Deciding he wanted another career change, Batteh followed up on a classmate’s suggestion to work at the CFTC (Commodity Futures Trading Commission), an independent federal agency that regulates futures and options markets and prohibits fraudulent conduct in futures trading. He worked for CFTC as a trial attorney in the Division of Enforcement, where he investigated and prosecuted cases of fraud and market manipulation in federal district courts across the country.

Batteh left CFTC in 2008 to take a senior lawyer role with the UK Financial Services Authority, later returning to CFTC in 2010 to serve as chief trial attorney. In 2011, he transitioned from enforcement to a position as counsel to CFTC commissioner Jill Sommers, where he provided legal and policy advice. Prior to joining Delta, he was special counsel to the ranking member of the Senate Agriculture Committee.

Parents of three children, Batteh and his wife, a health economist at the World Bank, are involved outside of their offices with soccer, Girl Scouts and gymnastics. Their son is 3, and the two daughters are 7 and 9.

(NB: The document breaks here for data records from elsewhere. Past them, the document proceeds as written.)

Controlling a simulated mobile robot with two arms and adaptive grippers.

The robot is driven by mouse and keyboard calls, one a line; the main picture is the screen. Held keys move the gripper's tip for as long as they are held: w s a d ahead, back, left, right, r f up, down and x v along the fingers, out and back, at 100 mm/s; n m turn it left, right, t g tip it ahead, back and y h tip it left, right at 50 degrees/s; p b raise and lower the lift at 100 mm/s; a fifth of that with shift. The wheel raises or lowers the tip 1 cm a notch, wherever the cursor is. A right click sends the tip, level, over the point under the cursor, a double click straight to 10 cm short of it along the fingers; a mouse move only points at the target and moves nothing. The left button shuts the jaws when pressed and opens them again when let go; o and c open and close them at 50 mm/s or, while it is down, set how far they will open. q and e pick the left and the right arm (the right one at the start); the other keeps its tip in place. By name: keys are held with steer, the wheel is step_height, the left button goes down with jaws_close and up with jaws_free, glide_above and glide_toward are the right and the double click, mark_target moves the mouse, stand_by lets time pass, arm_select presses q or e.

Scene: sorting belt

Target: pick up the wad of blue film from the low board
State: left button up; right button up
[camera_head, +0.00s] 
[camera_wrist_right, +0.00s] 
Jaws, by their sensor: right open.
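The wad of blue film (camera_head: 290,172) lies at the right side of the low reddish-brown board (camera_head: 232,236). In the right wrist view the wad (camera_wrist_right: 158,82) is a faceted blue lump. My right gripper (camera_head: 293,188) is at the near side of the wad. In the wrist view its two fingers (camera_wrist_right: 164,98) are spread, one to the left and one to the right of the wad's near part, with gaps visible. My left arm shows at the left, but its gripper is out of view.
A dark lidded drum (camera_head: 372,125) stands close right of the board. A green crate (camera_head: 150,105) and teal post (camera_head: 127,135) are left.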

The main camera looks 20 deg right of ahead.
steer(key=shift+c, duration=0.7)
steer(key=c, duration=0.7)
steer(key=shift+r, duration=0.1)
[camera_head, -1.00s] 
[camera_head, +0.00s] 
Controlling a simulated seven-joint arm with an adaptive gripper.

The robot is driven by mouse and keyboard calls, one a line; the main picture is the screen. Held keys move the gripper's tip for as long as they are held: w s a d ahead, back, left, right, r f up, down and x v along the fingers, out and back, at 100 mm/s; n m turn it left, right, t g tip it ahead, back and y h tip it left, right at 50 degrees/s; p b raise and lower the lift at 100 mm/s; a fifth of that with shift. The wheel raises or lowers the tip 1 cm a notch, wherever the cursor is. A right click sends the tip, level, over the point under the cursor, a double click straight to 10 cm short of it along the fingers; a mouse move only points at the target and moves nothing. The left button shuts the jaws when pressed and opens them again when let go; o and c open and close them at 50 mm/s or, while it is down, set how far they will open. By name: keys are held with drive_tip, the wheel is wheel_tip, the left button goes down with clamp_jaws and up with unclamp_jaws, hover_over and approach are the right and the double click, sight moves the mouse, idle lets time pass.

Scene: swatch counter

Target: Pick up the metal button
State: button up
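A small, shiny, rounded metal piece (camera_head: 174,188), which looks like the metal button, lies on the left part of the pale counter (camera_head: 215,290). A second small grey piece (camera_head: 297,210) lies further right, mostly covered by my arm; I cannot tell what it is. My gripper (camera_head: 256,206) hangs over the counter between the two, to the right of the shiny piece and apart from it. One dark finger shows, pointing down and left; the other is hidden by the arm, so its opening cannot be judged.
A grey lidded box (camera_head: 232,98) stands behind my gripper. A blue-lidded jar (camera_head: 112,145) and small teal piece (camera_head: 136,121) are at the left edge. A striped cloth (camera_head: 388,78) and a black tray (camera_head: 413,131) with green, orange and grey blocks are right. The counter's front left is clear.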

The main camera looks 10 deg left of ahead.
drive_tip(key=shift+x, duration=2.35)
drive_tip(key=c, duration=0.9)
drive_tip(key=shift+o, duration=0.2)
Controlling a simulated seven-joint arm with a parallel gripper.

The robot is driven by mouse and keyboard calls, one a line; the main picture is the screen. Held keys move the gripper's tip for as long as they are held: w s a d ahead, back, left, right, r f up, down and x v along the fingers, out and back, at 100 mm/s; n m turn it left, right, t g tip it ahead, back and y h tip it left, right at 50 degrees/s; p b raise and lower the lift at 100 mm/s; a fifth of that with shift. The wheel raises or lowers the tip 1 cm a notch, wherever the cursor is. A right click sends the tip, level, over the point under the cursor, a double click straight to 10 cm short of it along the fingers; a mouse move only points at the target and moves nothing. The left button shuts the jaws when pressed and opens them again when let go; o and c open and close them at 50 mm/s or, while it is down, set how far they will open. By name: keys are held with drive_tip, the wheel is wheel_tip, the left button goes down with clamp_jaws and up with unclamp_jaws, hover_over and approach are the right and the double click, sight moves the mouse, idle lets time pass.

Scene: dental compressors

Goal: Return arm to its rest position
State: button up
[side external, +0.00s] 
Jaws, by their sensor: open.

He often talks with W&L law students referred by the career office and noted that he has encountered W&L alumni throughout his career, including at the CFTC, which has hired a number of W&L graduates. He also recently hired a law alum at Delta.

While navigating complex issues and emerging technology, Batteh loves what he does. “I learn something new every day. I have expertise to lend, and I also learn from my clients.”